The other day, the Norwegian government released the names of all 77 of the people who died either in the Oslo explosion or during the massacre on Utoya Island. Nearly all were adolescents. One had celebrated her fourteenth birthday just five days prior to her violent and tragic death.
The senseless, unnecessary loss of life is horrifying for Norwegians and for all people who grieve.
The toll could have been much higher, however, had it not been for courageous people in small boats who – reminiscent of the “miracle of the little ships” that saved Allied soldiers’ lives by making their way across the Channel to pick up stranded men on the beach of Dunkirk in 1940 – hearing shots and screams from Utoya, pushed out their own small boats to rescue children from the cold waters of Tyrifjorden.
Two of the vacationers who did so, Hege Dalen and Toril Hansen, were able to save forty children swimming for safety, at the risk of their own lives. Bullets riddled the sides of their boat as the killer Breivik attempted to mow down even those who were attempting rescue, as he had shot into the waters to murder fleeing children. Dragging the frightened, bleeding adolescents up from the water, keeping the boat trimmed so it didn’t tip over – and present even more of a target to Breivik – then returning to the mainland to offload the saved children and return for more, Dalen and Hansen made four trips back and forth with their small craft.

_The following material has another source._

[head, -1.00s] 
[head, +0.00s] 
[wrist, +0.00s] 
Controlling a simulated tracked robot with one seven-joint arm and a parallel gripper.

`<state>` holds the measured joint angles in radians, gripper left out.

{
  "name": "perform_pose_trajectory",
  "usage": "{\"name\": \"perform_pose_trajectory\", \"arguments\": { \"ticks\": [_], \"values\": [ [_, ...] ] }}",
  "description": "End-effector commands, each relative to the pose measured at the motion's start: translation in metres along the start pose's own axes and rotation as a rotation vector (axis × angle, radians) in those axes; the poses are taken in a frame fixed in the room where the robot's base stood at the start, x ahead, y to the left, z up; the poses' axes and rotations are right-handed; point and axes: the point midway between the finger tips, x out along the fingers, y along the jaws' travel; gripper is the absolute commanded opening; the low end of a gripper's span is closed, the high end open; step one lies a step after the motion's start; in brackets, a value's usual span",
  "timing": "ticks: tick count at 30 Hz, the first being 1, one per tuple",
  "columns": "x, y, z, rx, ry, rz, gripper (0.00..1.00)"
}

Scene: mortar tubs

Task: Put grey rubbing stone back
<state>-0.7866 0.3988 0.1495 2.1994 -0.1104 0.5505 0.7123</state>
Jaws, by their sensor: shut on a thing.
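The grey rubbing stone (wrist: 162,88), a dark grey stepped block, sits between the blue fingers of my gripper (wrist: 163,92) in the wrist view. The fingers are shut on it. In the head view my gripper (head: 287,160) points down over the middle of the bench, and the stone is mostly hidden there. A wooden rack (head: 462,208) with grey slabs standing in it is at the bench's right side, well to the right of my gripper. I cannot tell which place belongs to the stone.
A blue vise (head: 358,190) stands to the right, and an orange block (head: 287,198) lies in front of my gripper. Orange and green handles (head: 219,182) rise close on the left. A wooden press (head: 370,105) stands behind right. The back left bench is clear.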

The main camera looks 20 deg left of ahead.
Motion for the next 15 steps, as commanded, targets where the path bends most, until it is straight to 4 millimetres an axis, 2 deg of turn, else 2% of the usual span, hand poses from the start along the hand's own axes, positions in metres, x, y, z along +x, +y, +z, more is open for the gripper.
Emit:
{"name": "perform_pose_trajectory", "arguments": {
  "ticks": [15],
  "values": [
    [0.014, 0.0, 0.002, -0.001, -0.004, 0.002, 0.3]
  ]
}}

They knew the danger. The pair – who had been enjoying a simple dinner as campers on the shore of Tyrifjorden – quickly put their own safety aside in the service of the greater good, in the service of the young and helpless.
Along with other boaters, they reduced the number of murders by dozens.
The Norwegian press has noted the contributions of Dalen and Hansen in keeping with their society’s love of individual rights (and, perhaps, in accord with their requests – they may want to keep their heroism quiet).
What is interesting to Americans, however, is that these two heroes are female (since we equate classic, big-movie heroism with men – this week’s blockbuster film, Captain America, is an example . . . scarcely a woman has lines, and it’s all about boys and their toys); they are lesbian in a world that barely acknowledges lesbians’ right to existence (in some parts of Africa and Asia, they are beaten, raped and murdered with impunity); and they are a married couple (in most of the world, a wedding between two women is not even possible).
No wonder. As one journalist pointed out, married lesbian heroes are an uncomfortable fit with our own assumptions.
Which is too bad. The world, and people growing in it, need many examples of heroism to counter evidence of malice and downright evil. Here, we should say, is bravery. Here is courage – knowing there may be harm ahead, but going forth and doing not just what is expedient, but what is right. Regardless of one’s identity, the details of one’s life, everyone has the power to do good. In the face of atrocity, we must do good.